10 Replies Latest reply on Nov 14, 2016 2:30 AM by AntonKr

    How to freeing up space in VDP with the capacity health check limit reached?

    racom Enthusiast

      Used Capacity on one of our VDP reached 96.46% and  Backup Scheduler was stopped. I'm able to start Backup Scheduler. But although I deleted many backups the used capacity is still the same. Is any way to freeing up space or should I better do rollback to the last validated checkpoint?

        • 1. Re: How to freeing up space in VDP with the capacity health check limit reached?
          snekkalapudi Expert
          VMware Employees

          See if you can delete some of your older backups and give enough maintenance window for the garbage to clean up.

          Note -

          If you are using VDP 5.1, then increase the blackout window temporarily - For garbage collection (cleanup deleted backups from storage)

          If you are using VDP 5.5, then just increase the maintenance window temporarily.

           

           

          On longer term you may have to rework on the retention policies so that you'll not end up with too many backups.

          • 2. Re: How to freeing up space in VDP with the capacity health check limit reached?
            racom Enthusiast

            Thanks for an aswer.

             

            I'm using VDP 5.1.10.32 so I've increased the blackout window. Must I wait to next beginning of the blackout window or can I push garbage collection anyway? I can see it like failed this morning:

             

            505923 2013-12-05 08:15:06 CET ERROR   4202  SYSTEM   PROCESS  /      failed garbage collection with error MSG_ERR_DISKFULL

             

            I'm not sure if "ConnectEMC is not running." error is related to it too. Can I try to start it running "dpnctl start mcs"? I'm not familiar with Avamar too much.

            • 4. Re: How to freeing up space in VDP with the capacity health check limit reached?
              racom Enthusiast

              Thanks again. But it looks I was caught in a trap.
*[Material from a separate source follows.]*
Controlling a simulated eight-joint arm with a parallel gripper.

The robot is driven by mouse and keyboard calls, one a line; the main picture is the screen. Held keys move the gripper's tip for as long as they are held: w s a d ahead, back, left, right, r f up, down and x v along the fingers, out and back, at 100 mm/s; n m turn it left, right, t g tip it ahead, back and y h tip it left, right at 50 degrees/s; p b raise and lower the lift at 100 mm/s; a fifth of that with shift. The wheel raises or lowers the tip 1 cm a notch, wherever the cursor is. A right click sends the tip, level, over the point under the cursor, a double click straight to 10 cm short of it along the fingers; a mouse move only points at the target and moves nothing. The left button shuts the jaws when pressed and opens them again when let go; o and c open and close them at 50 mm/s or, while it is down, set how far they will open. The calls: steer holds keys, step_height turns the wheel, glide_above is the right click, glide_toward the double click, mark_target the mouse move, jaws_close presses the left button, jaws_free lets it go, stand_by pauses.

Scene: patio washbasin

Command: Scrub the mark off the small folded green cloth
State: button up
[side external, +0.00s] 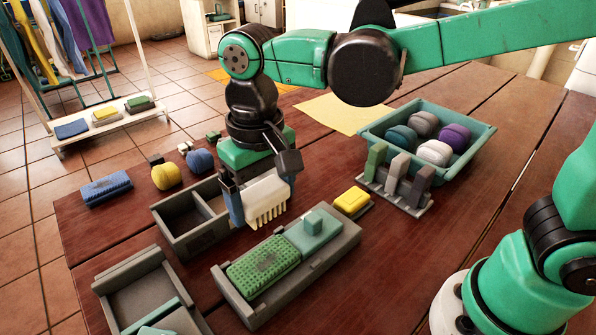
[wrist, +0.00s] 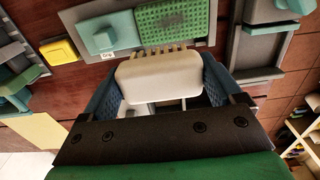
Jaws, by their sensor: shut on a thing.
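My gripper (side external: 264,200) is shut on a cream brush (side external: 266,194) with tan bristles pointing down. In the wrist view the brush (wrist: 158,78) sits between the blue finger pads. A bumpy green folded piece (side external: 262,272), which looks like the small green cloth, lies in a long grey tray (side external: 318,272). The brush is above and behind it, apart from it. The green piece also shows in the wrist view (wrist: 175,20), beyond the bristles.
A divided grey box (side external: 182,243) stands just behind and left of the brush. A small yellow block (side external: 352,202), a holder with upright pieces (side external: 397,183) and a teal bin (side external: 480,140) of round bundles stand to the right. A blue bumpy piece (side external: 106,188) lies left.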

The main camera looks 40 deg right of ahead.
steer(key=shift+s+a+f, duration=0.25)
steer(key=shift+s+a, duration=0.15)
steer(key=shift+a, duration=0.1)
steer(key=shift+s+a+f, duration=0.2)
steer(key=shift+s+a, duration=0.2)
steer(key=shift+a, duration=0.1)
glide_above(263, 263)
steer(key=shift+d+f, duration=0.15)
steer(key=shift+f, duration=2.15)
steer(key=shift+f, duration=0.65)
              Checkpoints are validating but old:

               

              root@vm-vdp:~/#: cplist

              cp.20131202100237 Mon Dec  2 11:02:37 2013   valid rol ---  nodes   1/1 stripes   1916

              cp.20131202103632 Mon Dec  2 11:36:32 2013   valid rol ---  nodes   1/1 stripes   1916

               

               

              No hfscheck yet (since last reboot?) and gsan status is degraded:

               

              root@vm-vdp:~/#: status.dpn|less

              Čt pro  5 15:26:42 CET 2013  [vm-vdp.racom.cz] Thu Dec  5 14:26:42 2013 UTC (Initialized Wed Nov

                7 19:55:37 2012 UTC)

              Node   IP Address     Version   State   Runlevel  Srvr+Root+User Dis Suspend Load UsedMB Errlen

              %Full   Percent Full and Stripe Status by Disk

              0.0   192.168.20.17 6.1.81-130  ONLINE fullaccess mhpu+0hpu+0000   2 false   0.28 3594 27424967

              62.6%  62%(onl:644) 62%(onl:648) 62%(onl:642)
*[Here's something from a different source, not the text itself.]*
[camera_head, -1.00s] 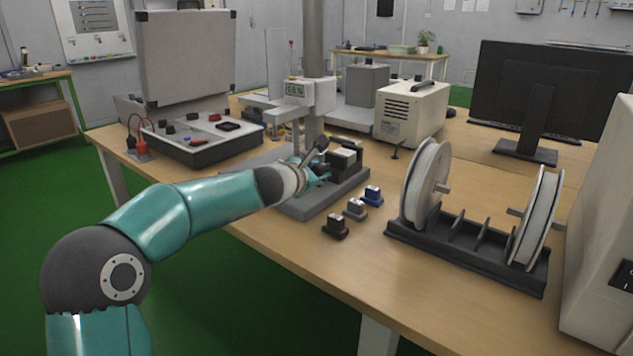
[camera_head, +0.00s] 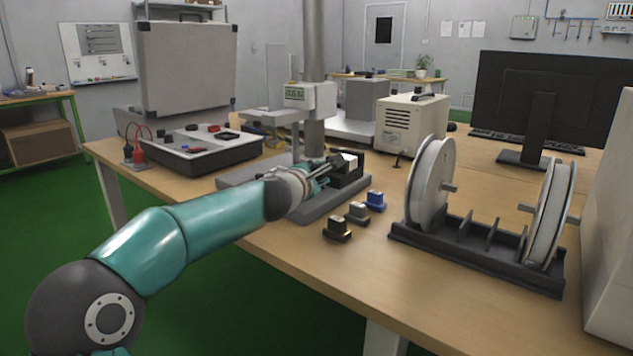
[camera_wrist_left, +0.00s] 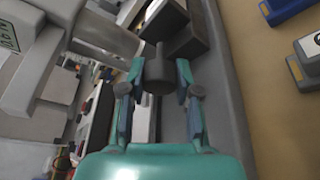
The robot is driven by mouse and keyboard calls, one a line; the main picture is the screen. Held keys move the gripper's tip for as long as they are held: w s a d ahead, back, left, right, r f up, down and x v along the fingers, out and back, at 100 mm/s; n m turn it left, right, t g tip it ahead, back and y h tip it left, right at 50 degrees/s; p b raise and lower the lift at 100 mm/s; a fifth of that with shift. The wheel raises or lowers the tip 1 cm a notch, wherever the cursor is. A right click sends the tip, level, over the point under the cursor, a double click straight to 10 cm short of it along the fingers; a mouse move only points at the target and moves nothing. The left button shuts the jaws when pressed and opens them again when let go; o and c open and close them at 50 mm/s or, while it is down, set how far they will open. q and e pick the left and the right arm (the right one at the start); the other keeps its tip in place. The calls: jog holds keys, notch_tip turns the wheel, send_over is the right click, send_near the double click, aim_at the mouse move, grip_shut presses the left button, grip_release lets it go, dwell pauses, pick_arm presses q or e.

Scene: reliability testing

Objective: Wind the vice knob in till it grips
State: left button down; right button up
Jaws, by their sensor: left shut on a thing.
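The vice (camera_head: 347,172) is a dark block with jaws on the grey base plate of a test stand. In the wrist view its dark jaw blocks (camera_wrist_left: 188,42) are at the top. The vice knob (camera_wrist_left: 158,76) is a dark grey cylinder, seen end-on between my left fingers. My left gripper (camera_head: 322,171) reaches the vice from the left in the head view. Its teal fingers are shut on the knob, one on each side, in the wrist view (camera_wrist_left: 158,66). The head view hides most of the knob behind the gripper. My right gripper is in no view.
Three small blocks, black (camera_head: 337,231), grey (camera_head: 357,212) and blue (camera_head: 375,201), sit in front of the base plate. A spool rack (camera_head: 470,250) stands to the right. The stand's column (camera_head: 315,60) and display head (camera_head: 310,97) rise close behind the gripper.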

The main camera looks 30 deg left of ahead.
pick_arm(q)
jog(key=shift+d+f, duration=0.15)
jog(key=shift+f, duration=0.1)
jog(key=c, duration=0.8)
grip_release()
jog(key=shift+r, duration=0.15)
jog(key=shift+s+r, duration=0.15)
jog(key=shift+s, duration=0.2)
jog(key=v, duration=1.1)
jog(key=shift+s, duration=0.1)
              Srvr+Root+User Modes = migrate + hfswriteable + persistwriteable + useraccntwriteable

               

              All reported states=(ONLINE), runlevels=(fullaccess), modes=(mhpu+0hpu+0000)

              System-Status: ok

              Access-Status: admin

               

              No checkpoint yet

              No GC yet

              No hfscheck yet

               

              Maintenance windows scheduler capacity profile is active.
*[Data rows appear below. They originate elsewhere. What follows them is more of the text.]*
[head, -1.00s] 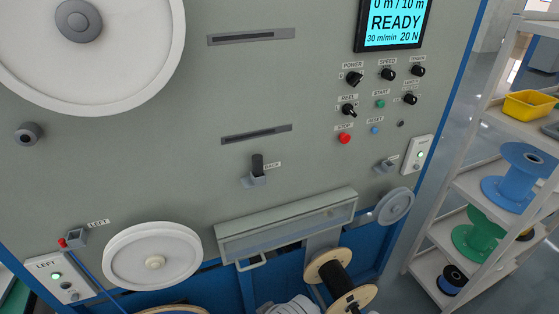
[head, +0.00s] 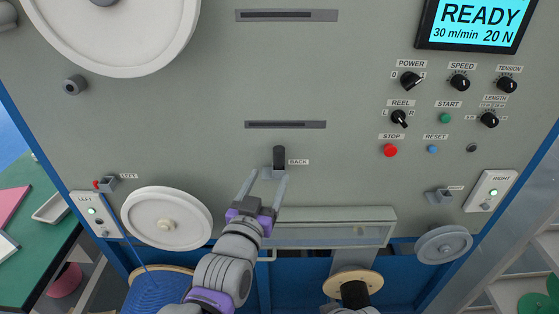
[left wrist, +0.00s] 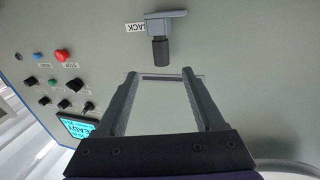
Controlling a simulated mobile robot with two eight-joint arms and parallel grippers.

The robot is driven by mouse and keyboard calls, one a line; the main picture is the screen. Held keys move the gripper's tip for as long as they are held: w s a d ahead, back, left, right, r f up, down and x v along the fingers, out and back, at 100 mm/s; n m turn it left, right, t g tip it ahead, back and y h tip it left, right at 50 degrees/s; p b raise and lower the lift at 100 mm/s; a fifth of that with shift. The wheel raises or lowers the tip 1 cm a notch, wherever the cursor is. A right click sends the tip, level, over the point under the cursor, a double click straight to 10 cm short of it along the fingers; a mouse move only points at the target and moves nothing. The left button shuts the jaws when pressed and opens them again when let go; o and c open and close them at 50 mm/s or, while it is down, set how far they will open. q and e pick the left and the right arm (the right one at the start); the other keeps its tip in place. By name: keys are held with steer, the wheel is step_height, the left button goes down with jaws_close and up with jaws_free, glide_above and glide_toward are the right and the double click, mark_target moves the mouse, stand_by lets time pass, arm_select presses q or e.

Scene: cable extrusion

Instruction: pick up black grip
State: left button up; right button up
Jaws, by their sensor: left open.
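The black grip (head: 279,156) stands upright in a small grey holder on the machine's front panel, beside a label that looks like "BACK". In the left wrist view the black grip (left wrist: 160,49) shows with its grey holder (left wrist: 172,22), beyond the fingertips. My left gripper (head: 268,175) is open and empty, its two fingers spread just below the black grip in the head view. In the left wrist view the gripper (left wrist: 160,76) has the black grip roughly in line with the gap between its fingers, apart from both. My right gripper is not in view.
The panel carries knobs and a red stop button (head: 390,150) on the right, under a "READY" screen (head: 475,22). A long clear-fronted box (head: 335,228) juts out below the grip. A white wheel (head: 166,218) is at lower left. Slots lie above.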

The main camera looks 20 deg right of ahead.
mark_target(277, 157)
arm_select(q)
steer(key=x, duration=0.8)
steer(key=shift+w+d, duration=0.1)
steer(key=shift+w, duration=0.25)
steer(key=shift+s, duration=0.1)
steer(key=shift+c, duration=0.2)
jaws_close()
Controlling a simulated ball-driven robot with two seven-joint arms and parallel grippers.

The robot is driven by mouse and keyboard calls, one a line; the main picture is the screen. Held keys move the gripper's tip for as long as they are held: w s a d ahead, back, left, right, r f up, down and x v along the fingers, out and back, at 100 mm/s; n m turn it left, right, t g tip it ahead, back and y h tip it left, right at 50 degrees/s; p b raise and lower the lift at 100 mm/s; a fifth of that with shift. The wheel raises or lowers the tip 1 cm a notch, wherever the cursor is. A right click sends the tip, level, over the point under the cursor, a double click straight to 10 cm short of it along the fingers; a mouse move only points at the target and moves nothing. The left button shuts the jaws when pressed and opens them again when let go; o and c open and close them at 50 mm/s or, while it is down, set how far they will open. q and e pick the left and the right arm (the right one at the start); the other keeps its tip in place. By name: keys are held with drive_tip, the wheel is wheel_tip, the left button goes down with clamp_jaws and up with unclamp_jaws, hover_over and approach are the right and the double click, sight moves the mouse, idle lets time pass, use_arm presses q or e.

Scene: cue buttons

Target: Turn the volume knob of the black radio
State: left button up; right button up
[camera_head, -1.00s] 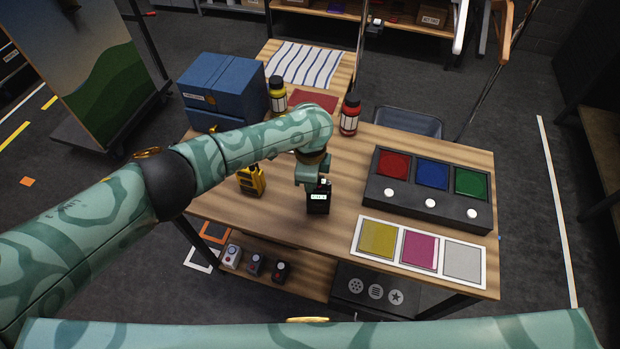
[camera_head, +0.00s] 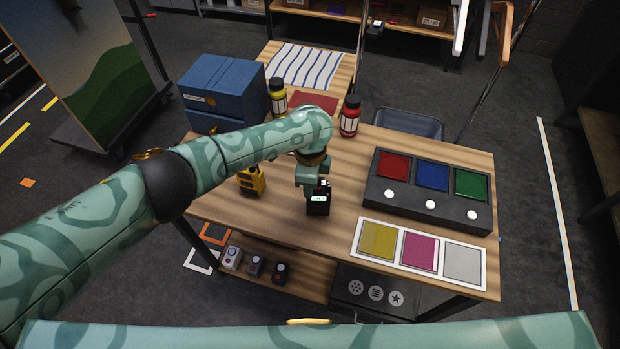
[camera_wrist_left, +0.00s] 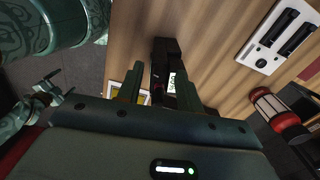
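The black radio (camera_head: 318,205), with a small lit display, stands near the front middle of the table. My left gripper (camera_head: 309,192) is right at its upper part, pointing down. In the left wrist view the black radio (camera_wrist_left: 165,50) lies between and beyond the two fingers of my left gripper (camera_wrist_left: 160,85). The fingers are apart, with a narrow gap beside the radio. The knob cannot be made out there, so contact with it is unclear. Teal parts with dark prongs (camera_wrist_left: 45,95) at the left wrist view's left edge may be my right gripper, too unclear to read.
A yellow radio (camera_head: 251,181) stands left of the black one. A red bottle (camera_head: 350,117), yellow bottle (camera_head: 278,95) and blue box (camera_head: 225,85) stand behind.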

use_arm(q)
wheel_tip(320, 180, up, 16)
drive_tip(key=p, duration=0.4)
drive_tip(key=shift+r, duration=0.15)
                WARNING: Scheduler is WAITING TO START until Fri Dec  6 08:00:00 2013 CET.

                Next backup window start time: Fri Dec  6 20:00:00 2013 CET

                Next blackout window start time: Fri Dec  6 08:00:00 2013 CET

                Next maintenance window start time: Fri Dec  6 16:00:00 2013 CET

               

              root@vm-vdp:~/#: dpnctl status

              Identity added: /home/dpn/.ssh/dpnid (/home/dpn/.ssh/dpnid)

              dpnctl: INFO: gsan status: degraded

              dpnctl: INFO: MCS status: up.

              dpnctl: INFO: Backup scheduler status: down.

              dpnctl: INFO: axionfs status: up.

              dpnctl: INFO: Maintenance windows scheduler status: enabled.

              dpnctl: INFO: Unattended startup status: enabled.

               

               

              I've tried to get GC in active state along to reply-5 but it looks like used capacity 96.4% is too high. I suppose GC not to start in the morning, am I right?

               

              root@vm-vdp:~/#: avmaint config --ava | grep diskrep disk

                disknocreate="90"

                disknocp="96"

                disknogc="85"

                disknoflush="94"

                diskwarning="50"

                diskreadonly="65"

                disknormaldelta="2"

                freespaceunbalancedisk0="30"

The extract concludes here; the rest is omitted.